- **STATED GOAL**:
Extract all lines that hold "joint" from the records below.

- **TASK DATA**:
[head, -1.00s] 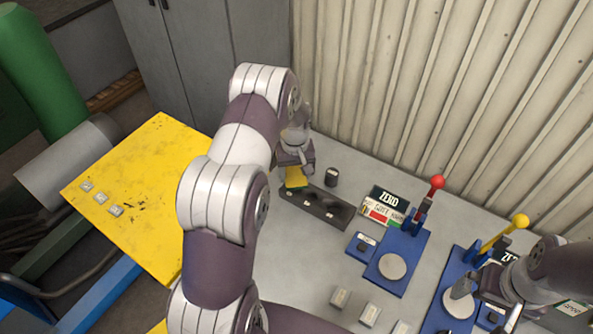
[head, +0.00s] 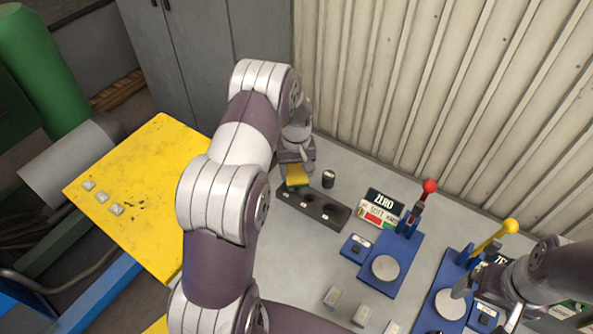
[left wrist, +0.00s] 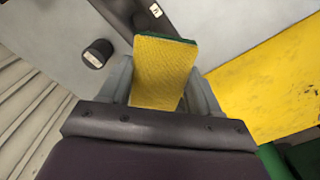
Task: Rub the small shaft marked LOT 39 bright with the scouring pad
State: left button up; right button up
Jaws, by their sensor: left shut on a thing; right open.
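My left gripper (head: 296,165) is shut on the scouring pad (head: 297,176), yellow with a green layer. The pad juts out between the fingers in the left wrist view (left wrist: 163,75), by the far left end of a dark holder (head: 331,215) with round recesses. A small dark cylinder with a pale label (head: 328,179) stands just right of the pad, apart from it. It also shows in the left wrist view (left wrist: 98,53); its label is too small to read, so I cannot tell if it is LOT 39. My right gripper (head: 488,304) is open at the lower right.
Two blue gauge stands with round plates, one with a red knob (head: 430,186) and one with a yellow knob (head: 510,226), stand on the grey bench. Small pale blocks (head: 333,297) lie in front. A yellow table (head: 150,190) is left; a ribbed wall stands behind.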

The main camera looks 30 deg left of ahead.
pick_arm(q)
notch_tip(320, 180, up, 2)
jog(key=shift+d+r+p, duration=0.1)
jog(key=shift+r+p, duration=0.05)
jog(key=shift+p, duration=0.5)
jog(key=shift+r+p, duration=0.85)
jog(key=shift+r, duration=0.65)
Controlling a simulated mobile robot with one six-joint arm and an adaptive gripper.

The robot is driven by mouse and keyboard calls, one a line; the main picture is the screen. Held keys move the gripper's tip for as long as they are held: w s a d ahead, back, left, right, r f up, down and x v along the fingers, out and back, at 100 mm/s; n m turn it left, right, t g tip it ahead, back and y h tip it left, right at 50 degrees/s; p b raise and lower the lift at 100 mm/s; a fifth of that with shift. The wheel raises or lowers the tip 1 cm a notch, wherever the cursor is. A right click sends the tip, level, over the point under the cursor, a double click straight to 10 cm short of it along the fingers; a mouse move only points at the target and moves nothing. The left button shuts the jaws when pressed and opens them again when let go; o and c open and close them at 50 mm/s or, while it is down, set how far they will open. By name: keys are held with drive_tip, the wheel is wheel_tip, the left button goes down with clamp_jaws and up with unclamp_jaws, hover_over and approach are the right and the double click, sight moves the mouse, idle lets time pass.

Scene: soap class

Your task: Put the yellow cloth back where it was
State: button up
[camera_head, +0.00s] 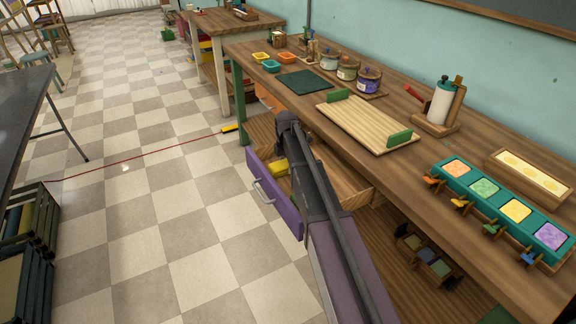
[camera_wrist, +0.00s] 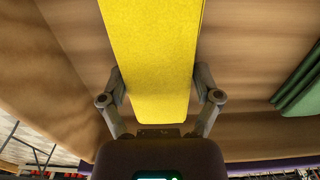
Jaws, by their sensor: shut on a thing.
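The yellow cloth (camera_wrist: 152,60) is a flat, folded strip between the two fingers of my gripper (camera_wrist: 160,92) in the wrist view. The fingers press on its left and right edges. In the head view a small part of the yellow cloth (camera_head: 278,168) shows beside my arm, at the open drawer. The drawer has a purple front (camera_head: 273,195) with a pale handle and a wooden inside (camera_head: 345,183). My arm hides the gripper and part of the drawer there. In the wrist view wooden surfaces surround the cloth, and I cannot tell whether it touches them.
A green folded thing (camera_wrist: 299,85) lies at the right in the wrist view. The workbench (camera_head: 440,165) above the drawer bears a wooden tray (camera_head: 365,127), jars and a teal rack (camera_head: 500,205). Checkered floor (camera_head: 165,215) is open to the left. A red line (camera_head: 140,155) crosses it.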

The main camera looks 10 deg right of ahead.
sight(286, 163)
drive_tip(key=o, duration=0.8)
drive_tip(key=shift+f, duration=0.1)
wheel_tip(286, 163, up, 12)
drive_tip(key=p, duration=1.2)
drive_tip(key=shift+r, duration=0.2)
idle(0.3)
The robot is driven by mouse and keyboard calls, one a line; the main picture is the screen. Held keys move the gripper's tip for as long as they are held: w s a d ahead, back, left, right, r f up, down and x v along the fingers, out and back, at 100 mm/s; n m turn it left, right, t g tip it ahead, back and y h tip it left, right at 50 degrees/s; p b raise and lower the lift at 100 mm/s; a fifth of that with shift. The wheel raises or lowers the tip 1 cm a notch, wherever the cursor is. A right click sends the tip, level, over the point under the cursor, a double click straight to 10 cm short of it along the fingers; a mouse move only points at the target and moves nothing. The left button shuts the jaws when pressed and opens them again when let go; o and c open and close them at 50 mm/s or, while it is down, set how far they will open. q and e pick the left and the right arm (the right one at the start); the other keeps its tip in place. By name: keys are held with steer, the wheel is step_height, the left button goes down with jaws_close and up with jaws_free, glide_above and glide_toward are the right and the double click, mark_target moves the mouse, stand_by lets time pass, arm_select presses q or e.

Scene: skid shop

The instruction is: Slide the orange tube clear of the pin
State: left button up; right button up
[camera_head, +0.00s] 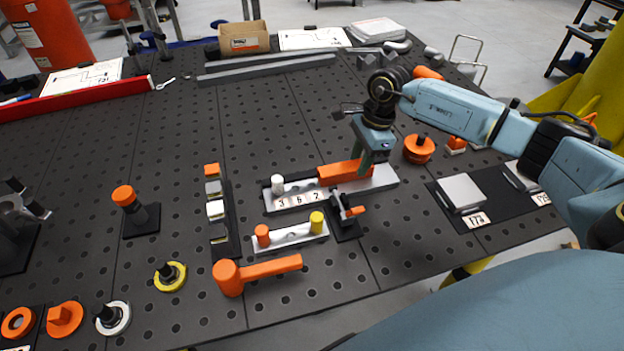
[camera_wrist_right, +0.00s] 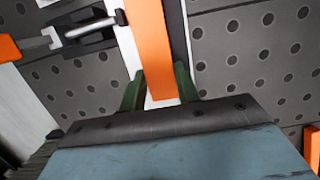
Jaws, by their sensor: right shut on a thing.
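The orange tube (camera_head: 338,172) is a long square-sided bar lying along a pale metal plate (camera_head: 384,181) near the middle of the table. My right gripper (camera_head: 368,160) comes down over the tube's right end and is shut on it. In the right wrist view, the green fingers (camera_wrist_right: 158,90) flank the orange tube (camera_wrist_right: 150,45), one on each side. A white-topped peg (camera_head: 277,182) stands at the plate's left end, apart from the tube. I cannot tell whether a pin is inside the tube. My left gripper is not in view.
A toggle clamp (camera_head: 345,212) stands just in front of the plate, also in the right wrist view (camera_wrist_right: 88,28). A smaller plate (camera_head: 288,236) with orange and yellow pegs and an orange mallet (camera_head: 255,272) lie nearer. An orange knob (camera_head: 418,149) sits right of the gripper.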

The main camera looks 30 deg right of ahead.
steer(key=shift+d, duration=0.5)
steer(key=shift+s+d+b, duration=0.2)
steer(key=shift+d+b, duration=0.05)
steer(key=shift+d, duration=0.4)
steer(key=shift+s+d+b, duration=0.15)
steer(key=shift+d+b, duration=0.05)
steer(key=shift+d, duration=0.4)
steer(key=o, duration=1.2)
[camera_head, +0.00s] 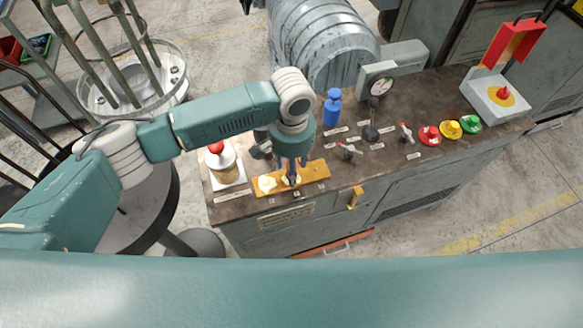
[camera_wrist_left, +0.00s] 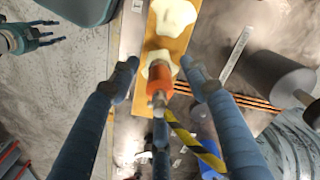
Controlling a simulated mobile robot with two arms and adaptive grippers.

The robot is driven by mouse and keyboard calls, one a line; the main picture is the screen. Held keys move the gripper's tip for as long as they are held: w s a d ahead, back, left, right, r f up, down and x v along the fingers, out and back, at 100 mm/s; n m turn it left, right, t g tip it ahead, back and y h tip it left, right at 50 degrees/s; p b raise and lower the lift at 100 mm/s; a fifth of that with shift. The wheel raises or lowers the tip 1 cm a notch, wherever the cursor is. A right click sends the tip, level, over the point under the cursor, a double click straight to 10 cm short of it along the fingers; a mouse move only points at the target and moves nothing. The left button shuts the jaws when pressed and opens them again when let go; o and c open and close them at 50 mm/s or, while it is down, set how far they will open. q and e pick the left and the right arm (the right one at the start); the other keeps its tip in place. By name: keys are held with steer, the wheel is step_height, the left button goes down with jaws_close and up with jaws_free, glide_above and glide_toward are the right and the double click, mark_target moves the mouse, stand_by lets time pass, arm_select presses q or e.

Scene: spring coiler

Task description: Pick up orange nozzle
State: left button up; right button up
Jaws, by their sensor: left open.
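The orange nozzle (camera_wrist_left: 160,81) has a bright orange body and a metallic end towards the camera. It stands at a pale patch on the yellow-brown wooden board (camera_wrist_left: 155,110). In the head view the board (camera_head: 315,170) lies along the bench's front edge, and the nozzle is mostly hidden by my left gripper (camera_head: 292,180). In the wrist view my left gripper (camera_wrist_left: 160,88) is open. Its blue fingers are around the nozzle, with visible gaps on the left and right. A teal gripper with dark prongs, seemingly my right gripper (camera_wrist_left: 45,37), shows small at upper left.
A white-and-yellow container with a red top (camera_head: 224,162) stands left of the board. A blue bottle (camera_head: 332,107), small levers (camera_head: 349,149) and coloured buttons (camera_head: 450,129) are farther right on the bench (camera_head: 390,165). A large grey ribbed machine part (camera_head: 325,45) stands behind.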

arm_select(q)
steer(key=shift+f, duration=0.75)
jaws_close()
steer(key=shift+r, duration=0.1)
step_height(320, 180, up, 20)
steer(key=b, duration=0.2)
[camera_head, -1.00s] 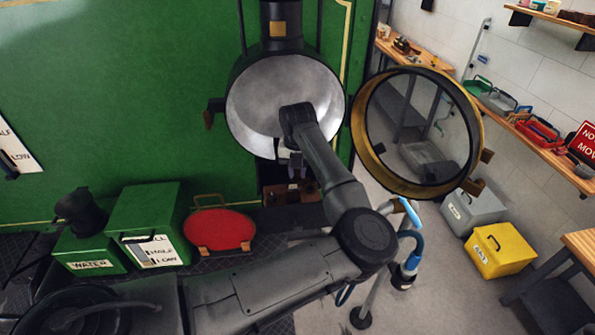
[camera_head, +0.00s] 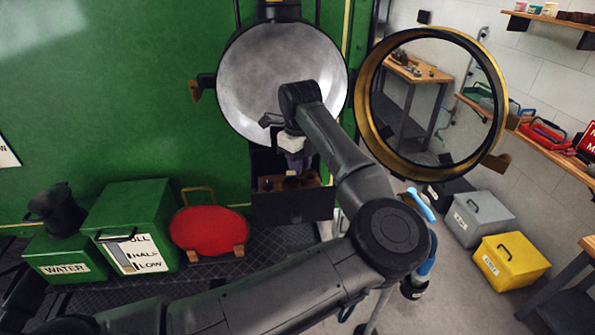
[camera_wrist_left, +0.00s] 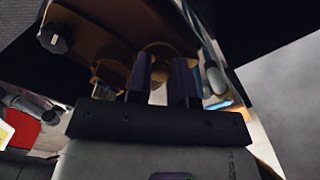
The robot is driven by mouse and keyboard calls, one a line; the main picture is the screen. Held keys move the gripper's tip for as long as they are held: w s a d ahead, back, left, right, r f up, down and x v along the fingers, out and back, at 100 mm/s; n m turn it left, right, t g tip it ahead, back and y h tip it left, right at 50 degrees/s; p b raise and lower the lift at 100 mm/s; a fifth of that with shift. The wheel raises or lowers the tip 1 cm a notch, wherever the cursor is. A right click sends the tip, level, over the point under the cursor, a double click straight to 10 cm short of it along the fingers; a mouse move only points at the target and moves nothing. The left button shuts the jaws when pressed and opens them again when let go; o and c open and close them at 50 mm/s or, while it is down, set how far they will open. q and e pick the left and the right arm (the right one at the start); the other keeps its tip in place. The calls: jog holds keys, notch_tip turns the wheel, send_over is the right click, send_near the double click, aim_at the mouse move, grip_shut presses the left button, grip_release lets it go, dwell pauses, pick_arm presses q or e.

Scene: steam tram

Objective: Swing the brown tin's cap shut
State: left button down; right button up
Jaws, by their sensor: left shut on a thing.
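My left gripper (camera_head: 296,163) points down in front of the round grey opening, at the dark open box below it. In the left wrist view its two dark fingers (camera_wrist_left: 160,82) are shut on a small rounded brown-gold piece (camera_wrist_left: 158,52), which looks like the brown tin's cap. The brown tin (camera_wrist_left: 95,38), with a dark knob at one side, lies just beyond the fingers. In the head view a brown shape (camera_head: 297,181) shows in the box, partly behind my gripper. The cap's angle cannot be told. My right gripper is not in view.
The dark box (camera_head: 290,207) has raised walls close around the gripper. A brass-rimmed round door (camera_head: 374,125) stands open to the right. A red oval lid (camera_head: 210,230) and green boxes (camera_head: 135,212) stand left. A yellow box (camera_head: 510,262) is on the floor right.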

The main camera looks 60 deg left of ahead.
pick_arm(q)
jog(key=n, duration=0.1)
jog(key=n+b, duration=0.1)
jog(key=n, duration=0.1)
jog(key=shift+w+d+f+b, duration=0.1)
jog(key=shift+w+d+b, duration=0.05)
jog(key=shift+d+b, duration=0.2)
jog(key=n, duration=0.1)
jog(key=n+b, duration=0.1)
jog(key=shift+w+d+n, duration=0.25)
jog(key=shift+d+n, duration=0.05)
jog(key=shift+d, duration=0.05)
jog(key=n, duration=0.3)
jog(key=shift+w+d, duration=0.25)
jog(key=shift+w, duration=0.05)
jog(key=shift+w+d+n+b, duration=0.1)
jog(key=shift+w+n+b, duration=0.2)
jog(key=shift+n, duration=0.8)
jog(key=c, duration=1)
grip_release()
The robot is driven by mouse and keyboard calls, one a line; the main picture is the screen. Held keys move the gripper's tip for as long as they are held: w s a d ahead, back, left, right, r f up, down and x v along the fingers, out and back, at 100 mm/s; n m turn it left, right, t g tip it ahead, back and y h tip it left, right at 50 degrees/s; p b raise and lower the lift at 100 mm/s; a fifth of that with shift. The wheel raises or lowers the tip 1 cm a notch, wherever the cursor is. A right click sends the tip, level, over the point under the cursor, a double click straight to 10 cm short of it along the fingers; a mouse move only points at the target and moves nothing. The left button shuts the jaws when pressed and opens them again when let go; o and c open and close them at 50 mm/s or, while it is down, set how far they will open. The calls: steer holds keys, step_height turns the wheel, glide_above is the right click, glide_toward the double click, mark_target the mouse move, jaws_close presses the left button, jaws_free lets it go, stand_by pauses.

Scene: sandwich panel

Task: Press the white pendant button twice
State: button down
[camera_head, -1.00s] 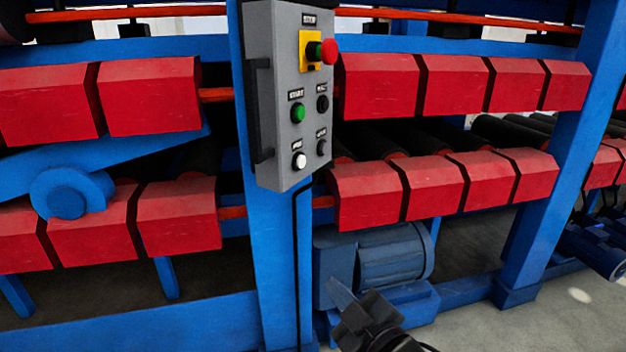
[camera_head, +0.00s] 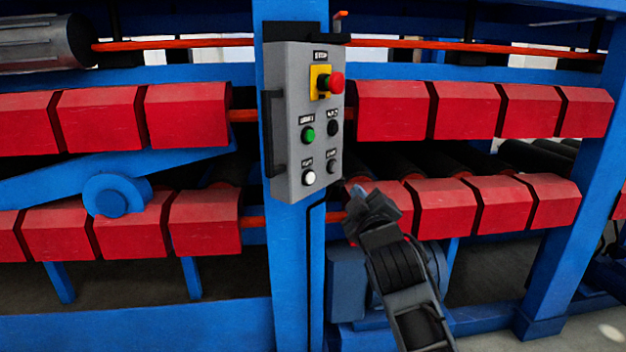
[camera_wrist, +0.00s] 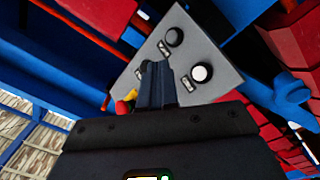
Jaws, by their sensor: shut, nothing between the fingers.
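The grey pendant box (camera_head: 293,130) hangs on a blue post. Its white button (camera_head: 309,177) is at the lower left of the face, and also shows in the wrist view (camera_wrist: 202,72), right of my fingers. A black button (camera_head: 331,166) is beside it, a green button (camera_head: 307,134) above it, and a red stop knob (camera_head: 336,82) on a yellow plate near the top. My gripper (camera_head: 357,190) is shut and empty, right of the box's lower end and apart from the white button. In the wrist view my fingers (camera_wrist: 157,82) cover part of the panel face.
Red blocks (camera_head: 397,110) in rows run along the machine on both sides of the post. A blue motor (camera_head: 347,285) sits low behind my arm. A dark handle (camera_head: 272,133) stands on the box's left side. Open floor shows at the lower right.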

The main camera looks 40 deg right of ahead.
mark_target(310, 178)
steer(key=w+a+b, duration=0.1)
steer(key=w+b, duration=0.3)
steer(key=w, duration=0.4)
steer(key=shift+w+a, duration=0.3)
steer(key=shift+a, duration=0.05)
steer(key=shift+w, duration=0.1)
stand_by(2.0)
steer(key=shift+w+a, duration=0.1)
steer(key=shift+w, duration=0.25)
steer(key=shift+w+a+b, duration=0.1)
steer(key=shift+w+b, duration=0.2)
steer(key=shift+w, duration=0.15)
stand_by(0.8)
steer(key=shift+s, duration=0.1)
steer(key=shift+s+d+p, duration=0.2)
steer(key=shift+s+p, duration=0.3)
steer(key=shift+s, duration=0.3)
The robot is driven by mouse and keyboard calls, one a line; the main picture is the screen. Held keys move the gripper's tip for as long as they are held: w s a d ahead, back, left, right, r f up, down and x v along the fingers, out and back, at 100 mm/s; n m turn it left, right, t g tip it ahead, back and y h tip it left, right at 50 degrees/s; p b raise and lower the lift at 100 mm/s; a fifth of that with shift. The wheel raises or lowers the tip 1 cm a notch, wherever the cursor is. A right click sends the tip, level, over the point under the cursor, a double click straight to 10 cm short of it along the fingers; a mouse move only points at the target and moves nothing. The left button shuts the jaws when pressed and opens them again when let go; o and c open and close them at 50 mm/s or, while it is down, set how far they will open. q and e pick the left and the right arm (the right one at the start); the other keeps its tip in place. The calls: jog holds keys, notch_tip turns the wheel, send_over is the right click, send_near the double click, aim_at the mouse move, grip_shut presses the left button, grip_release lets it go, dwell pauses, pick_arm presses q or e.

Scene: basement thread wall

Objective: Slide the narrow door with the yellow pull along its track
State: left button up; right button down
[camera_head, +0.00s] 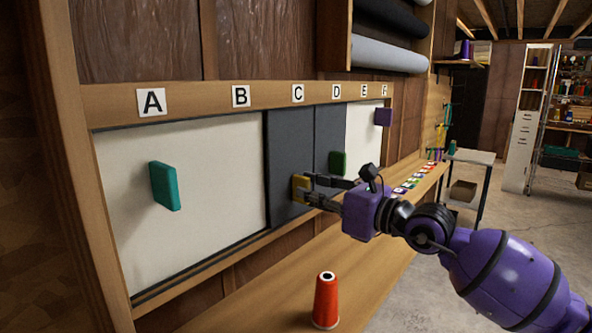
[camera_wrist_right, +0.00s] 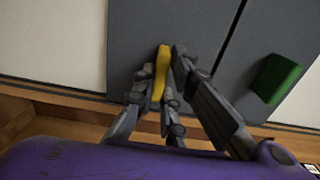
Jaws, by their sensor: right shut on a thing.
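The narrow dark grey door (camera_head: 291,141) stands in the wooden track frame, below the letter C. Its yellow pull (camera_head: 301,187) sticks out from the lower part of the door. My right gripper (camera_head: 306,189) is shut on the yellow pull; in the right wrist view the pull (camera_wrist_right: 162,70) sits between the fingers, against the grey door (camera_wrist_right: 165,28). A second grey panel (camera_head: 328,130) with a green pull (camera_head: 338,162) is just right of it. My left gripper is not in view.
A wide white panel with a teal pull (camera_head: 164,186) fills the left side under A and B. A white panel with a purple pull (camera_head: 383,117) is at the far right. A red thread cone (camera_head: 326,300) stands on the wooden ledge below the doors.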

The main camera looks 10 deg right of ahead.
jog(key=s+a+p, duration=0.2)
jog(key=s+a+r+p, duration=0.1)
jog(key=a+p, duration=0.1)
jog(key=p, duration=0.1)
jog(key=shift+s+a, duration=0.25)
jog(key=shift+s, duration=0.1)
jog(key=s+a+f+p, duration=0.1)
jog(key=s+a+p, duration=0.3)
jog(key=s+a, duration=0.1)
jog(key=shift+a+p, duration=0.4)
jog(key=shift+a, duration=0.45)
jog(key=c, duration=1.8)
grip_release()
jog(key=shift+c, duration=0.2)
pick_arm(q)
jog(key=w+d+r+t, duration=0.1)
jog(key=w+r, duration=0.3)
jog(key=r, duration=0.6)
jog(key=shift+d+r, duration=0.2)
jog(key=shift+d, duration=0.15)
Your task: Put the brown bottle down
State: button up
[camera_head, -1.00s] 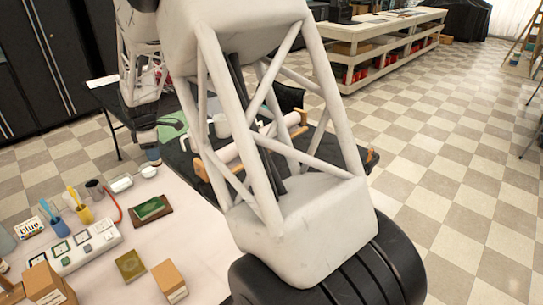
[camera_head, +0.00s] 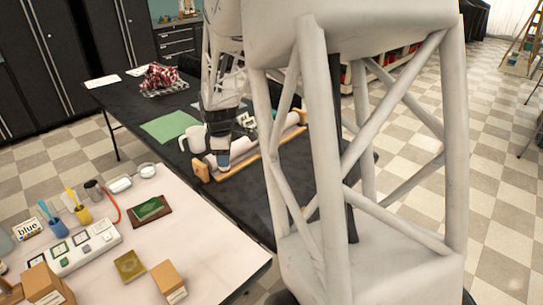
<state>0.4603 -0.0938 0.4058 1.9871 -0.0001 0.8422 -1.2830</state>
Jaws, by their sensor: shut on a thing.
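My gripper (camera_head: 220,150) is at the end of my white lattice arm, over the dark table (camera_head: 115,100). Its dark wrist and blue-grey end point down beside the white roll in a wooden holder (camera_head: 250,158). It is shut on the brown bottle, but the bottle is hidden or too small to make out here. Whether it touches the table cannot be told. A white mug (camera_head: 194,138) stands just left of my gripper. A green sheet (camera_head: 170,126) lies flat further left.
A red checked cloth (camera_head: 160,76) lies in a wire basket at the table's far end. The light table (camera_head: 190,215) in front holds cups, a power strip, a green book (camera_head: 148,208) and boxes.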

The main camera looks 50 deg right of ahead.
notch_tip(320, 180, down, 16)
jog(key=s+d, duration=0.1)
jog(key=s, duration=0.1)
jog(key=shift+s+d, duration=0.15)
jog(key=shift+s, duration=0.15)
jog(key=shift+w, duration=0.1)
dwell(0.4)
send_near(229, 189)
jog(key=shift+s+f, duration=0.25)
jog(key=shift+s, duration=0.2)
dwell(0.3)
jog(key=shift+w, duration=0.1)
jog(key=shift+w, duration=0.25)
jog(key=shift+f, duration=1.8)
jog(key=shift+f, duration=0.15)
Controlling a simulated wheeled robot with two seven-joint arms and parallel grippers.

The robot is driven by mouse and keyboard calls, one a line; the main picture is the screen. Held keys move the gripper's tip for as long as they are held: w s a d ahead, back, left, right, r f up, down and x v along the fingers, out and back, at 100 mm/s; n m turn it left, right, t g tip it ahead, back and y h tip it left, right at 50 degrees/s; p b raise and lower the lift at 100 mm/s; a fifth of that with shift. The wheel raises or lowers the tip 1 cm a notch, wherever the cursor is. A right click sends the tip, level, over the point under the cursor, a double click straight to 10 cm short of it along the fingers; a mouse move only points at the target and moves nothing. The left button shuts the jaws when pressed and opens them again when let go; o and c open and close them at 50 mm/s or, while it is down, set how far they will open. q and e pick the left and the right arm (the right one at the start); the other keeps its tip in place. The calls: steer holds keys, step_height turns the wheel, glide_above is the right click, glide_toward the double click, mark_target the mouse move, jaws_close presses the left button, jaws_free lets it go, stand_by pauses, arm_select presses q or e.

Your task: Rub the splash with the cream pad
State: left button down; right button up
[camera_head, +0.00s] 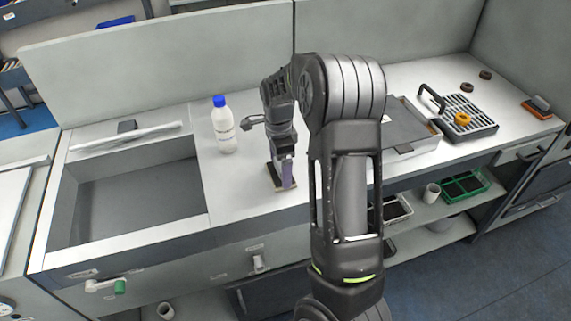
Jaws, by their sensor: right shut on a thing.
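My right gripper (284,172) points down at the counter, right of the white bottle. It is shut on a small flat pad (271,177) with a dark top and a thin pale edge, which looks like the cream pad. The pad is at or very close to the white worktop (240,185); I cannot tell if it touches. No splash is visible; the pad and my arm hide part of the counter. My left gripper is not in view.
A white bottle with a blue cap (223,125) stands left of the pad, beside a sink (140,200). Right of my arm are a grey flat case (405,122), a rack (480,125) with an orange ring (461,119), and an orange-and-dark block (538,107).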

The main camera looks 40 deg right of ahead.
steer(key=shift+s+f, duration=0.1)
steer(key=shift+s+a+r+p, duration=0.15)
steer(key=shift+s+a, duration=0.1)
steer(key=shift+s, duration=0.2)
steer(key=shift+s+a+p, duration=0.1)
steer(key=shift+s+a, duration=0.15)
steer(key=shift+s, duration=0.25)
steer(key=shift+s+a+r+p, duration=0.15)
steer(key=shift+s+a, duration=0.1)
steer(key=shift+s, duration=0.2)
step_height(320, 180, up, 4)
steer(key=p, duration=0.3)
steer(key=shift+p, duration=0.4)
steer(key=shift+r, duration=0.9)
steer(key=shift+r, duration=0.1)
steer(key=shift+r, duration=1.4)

- **EXERCISE RESPONSE**:
Controlling a simulated mobile robot with one six-joint arm and an adaptive gripper.
Controlling a simulated wheeled robot with two seven-joint arms and parallel grippers.

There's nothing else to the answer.